→ **COLLECTED DATA**:
***
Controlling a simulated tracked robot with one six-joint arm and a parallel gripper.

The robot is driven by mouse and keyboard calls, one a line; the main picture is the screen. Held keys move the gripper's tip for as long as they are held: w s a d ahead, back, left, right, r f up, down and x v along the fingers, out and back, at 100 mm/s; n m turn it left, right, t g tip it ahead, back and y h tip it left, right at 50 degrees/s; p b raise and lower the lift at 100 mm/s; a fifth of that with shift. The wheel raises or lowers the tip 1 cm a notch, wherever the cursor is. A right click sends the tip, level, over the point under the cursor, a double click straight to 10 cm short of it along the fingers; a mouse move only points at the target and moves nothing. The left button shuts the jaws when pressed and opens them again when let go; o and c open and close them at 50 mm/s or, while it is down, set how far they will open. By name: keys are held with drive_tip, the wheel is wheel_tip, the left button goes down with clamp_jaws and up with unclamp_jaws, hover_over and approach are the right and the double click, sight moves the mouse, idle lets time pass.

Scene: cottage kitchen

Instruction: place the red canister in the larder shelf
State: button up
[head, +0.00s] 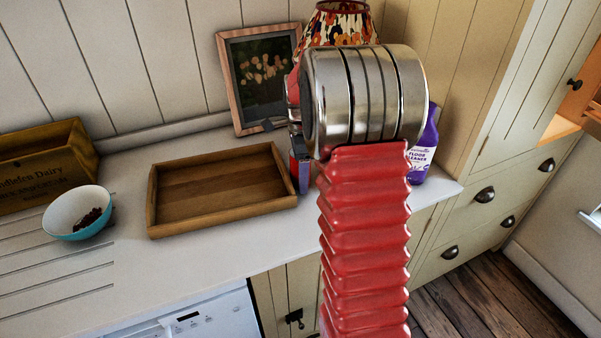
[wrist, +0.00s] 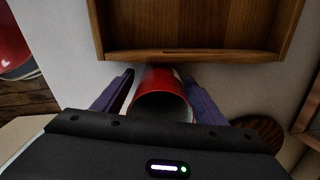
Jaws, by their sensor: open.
***
Transcribe exactly the portion of the material above that runs from the line containing "State: button up" through its last line, omitting all pictures.

State: button up
[head, +0.00s] 
[wrist, +0.00s] 
Jaws, by their sensor: open.

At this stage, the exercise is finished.